The attacks of September 11, 2001 were functionally quite simple. Board airplanes, hijack them, and fly them into buildings. Nothing technologically complicated. Nineteen years ago, social media was nonexistent. Encrypted apps for communicating had yet to be invented. Devices for using those apps (smartphones) were nowhere to be found. 9/11 was an analog attack prior to the digital age.
The Taliban in 2001 not only banned television, but now have a production studio. Today we find beheading videos, al-Qaeda with publications, its own social networking, and a propaganda machine worthy of bygone eras that saw Pravda and Soviet-run propaganda machines. And despite another attack on the scale of 9/11 since 2001, small, more frequent attacks have occurred around the world; and, most importantly, the battlefield is now larger, more dispersed. The battlefield is not only asymmetrical, it is digital.

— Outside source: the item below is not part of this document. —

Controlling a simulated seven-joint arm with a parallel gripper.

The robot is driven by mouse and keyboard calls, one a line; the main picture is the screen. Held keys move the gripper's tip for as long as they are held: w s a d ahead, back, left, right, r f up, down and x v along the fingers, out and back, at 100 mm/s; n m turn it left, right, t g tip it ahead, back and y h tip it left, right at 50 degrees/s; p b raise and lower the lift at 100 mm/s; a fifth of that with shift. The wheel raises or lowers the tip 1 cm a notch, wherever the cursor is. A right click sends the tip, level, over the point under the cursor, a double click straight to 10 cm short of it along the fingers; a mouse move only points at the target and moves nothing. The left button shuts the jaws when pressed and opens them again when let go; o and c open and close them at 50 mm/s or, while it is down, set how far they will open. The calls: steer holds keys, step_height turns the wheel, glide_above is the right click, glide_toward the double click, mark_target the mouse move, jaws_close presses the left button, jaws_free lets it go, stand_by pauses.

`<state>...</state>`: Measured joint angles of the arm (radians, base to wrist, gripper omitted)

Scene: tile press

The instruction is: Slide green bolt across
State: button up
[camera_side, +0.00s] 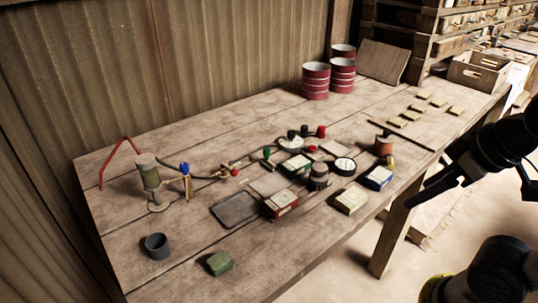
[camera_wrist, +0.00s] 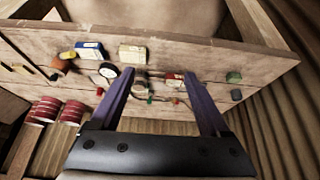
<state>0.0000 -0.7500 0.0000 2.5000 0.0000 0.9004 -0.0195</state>
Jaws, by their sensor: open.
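A small green-topped piece (camera_side: 267,153), which looks like the green bolt, stands near the middle of the bench in the side view. A small green spot between my fingers in the wrist view (camera_wrist: 150,99) may be the same piece. It is too small to tell how it is mounted or which way it slides. My gripper (camera_side: 424,190) is off the right front edge of the bench, well apart from the green piece. In the wrist view my gripper (camera_wrist: 158,73) has its two fingers spread, with nothing between them.
Around the green piece are a red knob (camera_side: 235,172), a blue-topped piece (camera_side: 185,168), a red box (camera_side: 281,204), a cream box (camera_side: 351,201) and a dark tray (camera_side: 236,208). A green block (camera_side: 219,263) and grey cup (camera_side: 157,246) sit front left. Red-banded cans (camera_side: 316,82) stand behind.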

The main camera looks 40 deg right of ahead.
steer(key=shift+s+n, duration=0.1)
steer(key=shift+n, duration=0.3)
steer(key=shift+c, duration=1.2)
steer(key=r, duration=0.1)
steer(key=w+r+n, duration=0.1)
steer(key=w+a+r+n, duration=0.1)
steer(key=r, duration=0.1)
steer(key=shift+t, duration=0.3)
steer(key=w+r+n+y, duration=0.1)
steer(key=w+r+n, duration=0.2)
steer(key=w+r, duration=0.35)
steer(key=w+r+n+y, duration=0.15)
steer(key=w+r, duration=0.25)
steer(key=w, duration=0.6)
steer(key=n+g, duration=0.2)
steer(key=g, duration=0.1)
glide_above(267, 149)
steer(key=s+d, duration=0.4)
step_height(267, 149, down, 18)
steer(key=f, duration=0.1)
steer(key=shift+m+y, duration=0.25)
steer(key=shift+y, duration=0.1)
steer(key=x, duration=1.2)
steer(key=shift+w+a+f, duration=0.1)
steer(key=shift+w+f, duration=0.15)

The result of terrorism moving into the digital age with the rest of the world has resulted in consequences that counterterrorism agencies must now contend with in order to prevent another major attack. In addition to the acts of lone wolves acting independently of organized terrorist organizations, state sponsors, or acting on behalf of them, governments and individuals must now recognize that post-9/11, terrorism utilizes the digital age in many ways that were unavailable to them nineteen years ago.
The battle for the hearts and minds of Muslims, for example, must not include propaganda wherever possible through social media and other platforms to either frighten them into submission or approval of terror tactics. Likewise, those battlefields of psychological warfare can be used to spread radical ideologies. Social media is a perfect platform to spread radical ideology swiftly and cheaply.
The digital age offers opportunities to recruit large groups or lone wolves to terror organizations. ISIS’ newsletter al-Naban newsletter markets lone wolves like the Orlando attacker Omar Mateen as a cult-like figure. Digital marketing for terror organizations is as common as digital marketing for any legitimate business organization.
How many of us have attended an online training seminar or webinar? Terror organizations can now offer a well of materials, including training materials, online. While most social media platforms such as YouTube, Twitter and Facebook attempt to stay ahead of the curve by blocking such material, it is like squeezing a balloon. They disappear in one form only to appear in another.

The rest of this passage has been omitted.